Во-первых, надо видеть многие города для того, чтобы понять то общее, что в них есть, то индивидуальное, что их отличает друг от друга, и особенное – то, что делает именно этот город незаменимым для человека.
Во-вторых, это может быть остраненное восприятие одного города. По мнению И. Канта, большой город является самодостаточным для получения знаний обо всех других городах, надо лишь внимательно изучать его: «…такой город, как Кенигсберг на Прегеле, можно признать подходящим местом для расширения знания и человека, и света. Здесь и без путешествия в чужие страны можно приобрести такое знание» [10].

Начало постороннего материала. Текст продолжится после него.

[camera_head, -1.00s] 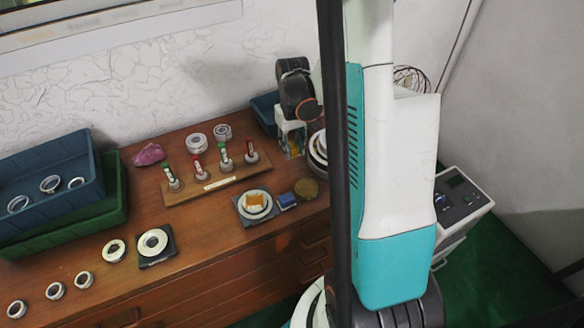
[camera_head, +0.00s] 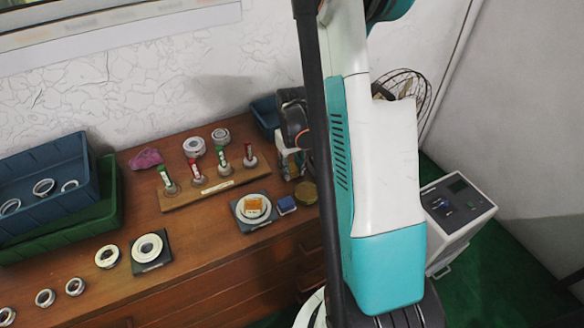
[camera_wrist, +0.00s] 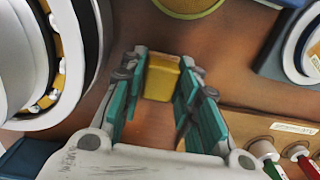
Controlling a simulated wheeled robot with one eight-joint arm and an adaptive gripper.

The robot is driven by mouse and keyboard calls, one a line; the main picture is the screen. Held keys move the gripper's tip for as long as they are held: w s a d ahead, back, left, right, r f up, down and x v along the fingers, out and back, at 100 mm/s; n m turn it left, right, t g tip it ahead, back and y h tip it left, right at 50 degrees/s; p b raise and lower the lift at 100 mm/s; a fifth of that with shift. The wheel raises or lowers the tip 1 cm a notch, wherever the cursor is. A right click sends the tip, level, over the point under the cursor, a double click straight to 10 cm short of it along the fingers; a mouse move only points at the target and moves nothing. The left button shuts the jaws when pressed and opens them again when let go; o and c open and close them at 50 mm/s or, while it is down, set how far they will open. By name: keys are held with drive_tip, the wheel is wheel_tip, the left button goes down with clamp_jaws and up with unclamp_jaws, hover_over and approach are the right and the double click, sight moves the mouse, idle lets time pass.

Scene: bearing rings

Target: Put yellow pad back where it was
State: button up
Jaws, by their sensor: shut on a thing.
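The yellow pad (camera_wrist: 161,80) is a small block between the fingertips of my gripper (camera_wrist: 163,92) in the wrist view. The teal fingers stand on either side of it and are shut on it. A brown surface shows beyond and below the pad; I cannot tell whether the pad touches it. In the head view my gripper (camera_head: 289,164) is at the back right of the wooden cabinet top, right of the peg rack, partly hidden by my arm. The pad cannot be made out there.
A round tin (camera_head: 305,192), a blue block (camera_head: 286,204) and a dark plate (camera_head: 243,222) with a ring and orange block lie in front. The peg rack (camera_head: 222,187) stands left. A large bearing (camera_wrist: 72,50) is close on the left in the wrist view.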

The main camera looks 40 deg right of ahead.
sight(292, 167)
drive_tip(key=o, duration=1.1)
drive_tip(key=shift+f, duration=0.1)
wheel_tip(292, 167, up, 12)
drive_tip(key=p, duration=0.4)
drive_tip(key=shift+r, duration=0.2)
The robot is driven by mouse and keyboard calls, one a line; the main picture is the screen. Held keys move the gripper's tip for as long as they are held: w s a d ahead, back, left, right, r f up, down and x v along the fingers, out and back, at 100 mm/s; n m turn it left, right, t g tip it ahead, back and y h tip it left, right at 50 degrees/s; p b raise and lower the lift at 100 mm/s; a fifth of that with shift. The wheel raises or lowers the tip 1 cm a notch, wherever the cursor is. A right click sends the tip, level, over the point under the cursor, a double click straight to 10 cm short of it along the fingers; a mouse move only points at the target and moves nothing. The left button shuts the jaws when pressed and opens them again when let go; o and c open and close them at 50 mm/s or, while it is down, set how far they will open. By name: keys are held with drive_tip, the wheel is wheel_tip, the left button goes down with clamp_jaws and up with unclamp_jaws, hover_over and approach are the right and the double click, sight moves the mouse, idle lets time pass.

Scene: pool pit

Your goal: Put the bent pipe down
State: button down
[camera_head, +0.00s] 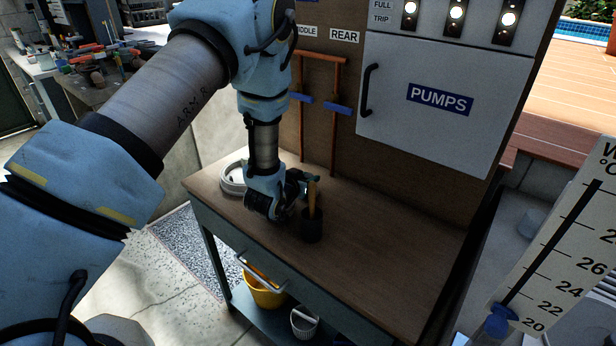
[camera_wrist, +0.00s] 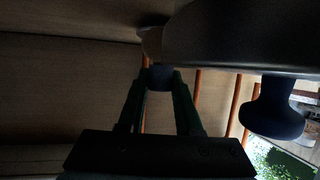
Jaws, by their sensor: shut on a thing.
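My gripper (camera_head: 290,203) is low over the wooden bench top (camera_head: 390,262), just left of a dark cup. In the wrist view, its two dark fingers (camera_wrist: 160,82) close on a small dark blue rounded piece (camera_wrist: 161,77). I take this piece as part of the bent pipe; its full shape is hidden. In the head view my wrist and gripper cover most of what is held. I cannot tell whether the held thing touches the bench.
The dark cup (camera_head: 312,226) holding an orange-yellow handle (camera_head: 312,197) stands close to the gripper's right. A white round dish or coil (camera_head: 233,180) lies at left. The bench's right front is clear. Behind rise copper pipes (camera_head: 334,120) with blue levers and the PUMPS cabinet (camera_head: 430,125).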

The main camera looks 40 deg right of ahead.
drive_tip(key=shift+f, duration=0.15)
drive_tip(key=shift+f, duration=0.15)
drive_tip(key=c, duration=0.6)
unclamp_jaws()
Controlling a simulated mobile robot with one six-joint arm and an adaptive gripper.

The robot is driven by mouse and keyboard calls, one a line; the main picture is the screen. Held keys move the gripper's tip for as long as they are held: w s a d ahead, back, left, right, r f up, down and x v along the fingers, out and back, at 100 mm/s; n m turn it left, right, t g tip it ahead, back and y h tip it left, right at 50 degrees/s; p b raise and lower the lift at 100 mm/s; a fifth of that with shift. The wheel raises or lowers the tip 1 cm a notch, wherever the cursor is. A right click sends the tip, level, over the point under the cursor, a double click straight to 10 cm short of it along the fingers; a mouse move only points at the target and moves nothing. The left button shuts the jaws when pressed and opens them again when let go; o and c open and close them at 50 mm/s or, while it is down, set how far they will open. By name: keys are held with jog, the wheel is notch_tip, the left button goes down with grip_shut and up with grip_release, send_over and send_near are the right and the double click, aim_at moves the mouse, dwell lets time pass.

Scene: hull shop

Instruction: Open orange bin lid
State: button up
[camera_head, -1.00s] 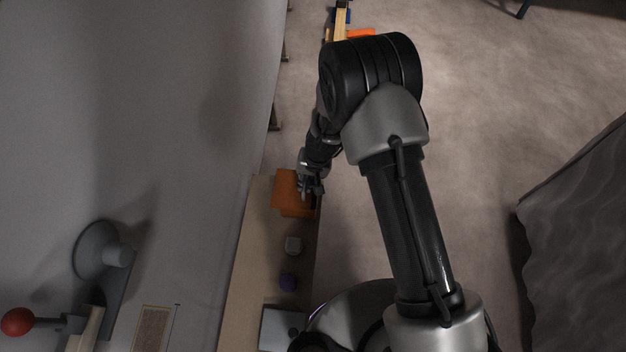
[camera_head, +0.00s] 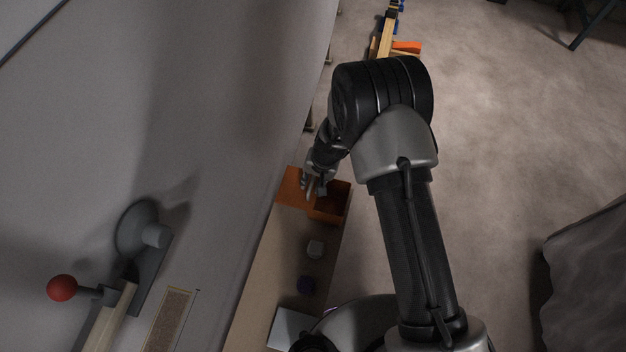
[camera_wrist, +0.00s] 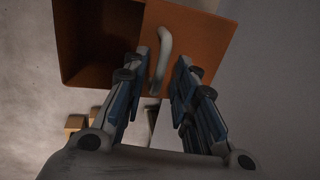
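The orange bin (camera_head: 331,203) stands at the far end of the bench. Its lid (camera_head: 291,187) is swung open toward the wall on the left, and the dark inside of the bin shows. In the wrist view the open bin (camera_wrist: 98,35) is at the upper left and the lid (camera_wrist: 200,42) lies beside it, with a pale curved handle (camera_wrist: 163,60) on it. My gripper (camera_head: 316,190) is at the lid. In the wrist view its fingers (camera_wrist: 166,66) are apart, one on each side of the handle, with gaps showing; contact cannot be told.
A wall runs along the left, with a red-knobbed lever (camera_head: 62,288). The floor right of my arm is clear up to a grey draped shape (camera_head: 590,270).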

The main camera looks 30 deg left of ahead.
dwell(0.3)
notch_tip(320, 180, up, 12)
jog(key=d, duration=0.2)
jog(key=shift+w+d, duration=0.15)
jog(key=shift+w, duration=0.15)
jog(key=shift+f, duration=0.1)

В целостности и синтетичности отношения соразмерности человека и города вживание и остранение не только взаимоисключают, но и взаимодополняют друг друга, оказываются соотносительными. Таким образом, соразмерность представляет собой сущностный аспект отношений человека и города, в котором преодолевается взаимное отчуждение.
Можно с достаточным основанием утверждать, что субъективная реальность отношения человека к городу выступает в форме переживания, а в пределе реализуется в соразмерности города и человека.
Список литературы:
1. Головин С.Ю. Переживание // Словарь психолога-практика / Сост. С.Ю. Головин. 2-е изд. Мн.: Харвест, М.: АСТ, 2001. С. 492.
2. Дридзе Т.М. Социально-диагностическое исследование города // Вестник Росс. гуманит. научного фонда. 1996. № 1. С. 98.
3. Василюк Ф.Е. Психология переживания. М.: Изд-во МГУ, 1984.
4. Вайль П. Гений места. М.: Независимая газета, 2000. С. 218.
6. Ортега-и-Гассет Х. В гуще грозы // Иностранная литература. М., 1998. № 3. С. 245.
6. Шрейдер Ю.А. Смысл // НФЭ в 4-х т. М.: Мысль, 2001. Т. 3. С. 576.
7. Форман М., Новак Я. Круговорот. М.: Вагриус, 1999. С. 177.
8. Леонтьев Д.А. Психология смысла. М.: Смысл, 1999. С. 133.
9. Моэм С. Острие бритвы // Моэм С. Театр: Романы. Рассказы. М.: Эксмо-Пресс, 1999. С. 275.
10. Кант И. Антропология с прагматической точки зрения // Соч. в 6 т. – М.: Мысль, 1966. Т. 6. С. 352.